Repeat exactly the stretch of lines from the line containing "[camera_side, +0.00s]" through the line containing "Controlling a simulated", both included, and nothing else.
-----
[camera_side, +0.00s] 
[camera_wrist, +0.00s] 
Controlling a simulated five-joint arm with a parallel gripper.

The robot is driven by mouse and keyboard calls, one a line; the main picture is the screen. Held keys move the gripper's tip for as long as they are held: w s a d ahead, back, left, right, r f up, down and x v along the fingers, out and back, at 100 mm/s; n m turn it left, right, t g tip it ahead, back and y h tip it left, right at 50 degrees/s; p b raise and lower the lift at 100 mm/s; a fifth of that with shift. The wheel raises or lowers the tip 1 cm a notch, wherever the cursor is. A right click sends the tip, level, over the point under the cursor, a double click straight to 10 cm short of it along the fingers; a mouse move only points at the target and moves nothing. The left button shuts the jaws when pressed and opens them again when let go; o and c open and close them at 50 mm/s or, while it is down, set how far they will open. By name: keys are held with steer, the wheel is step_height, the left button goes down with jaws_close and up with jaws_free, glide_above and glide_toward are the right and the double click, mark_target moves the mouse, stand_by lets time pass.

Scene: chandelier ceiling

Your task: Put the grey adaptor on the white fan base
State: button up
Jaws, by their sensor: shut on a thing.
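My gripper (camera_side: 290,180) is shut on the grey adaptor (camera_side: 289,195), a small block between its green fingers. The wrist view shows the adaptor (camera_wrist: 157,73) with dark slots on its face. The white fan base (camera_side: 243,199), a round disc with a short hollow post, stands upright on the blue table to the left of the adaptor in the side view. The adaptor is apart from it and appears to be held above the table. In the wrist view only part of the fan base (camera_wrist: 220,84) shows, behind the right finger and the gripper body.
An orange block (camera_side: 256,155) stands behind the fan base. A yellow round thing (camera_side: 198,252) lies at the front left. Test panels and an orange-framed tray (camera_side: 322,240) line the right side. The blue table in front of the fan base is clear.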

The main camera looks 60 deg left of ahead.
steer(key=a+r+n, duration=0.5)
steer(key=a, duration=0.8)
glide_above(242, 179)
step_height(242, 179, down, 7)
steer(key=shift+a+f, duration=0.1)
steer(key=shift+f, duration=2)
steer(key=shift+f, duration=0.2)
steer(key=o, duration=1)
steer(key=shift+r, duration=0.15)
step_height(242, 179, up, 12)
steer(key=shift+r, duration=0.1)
-----
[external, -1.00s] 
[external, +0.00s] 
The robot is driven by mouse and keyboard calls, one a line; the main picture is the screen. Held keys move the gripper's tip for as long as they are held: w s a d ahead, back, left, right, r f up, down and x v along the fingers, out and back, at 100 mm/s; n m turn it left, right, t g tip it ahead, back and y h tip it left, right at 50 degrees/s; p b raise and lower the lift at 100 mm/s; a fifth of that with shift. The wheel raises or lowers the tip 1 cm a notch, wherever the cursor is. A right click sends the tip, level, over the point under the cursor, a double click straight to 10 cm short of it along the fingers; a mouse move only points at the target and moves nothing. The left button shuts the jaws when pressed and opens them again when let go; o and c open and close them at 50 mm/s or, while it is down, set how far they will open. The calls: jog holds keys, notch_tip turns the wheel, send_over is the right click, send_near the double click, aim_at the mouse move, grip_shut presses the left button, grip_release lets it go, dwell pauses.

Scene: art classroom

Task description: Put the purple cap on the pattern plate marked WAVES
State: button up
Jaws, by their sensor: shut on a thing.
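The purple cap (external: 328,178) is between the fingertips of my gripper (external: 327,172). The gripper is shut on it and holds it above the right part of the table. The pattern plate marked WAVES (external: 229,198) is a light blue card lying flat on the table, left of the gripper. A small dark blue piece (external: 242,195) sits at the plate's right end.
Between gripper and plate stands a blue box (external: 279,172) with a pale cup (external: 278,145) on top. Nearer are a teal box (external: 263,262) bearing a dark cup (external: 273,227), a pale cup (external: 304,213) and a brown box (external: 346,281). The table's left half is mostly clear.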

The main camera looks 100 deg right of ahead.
-----
_FULL RESPONSE:_
[camera_side, +0.00s] 
[camera_wrist, +0.00s] 
Controlling a simulated five-joint arm with a parallel gripper.

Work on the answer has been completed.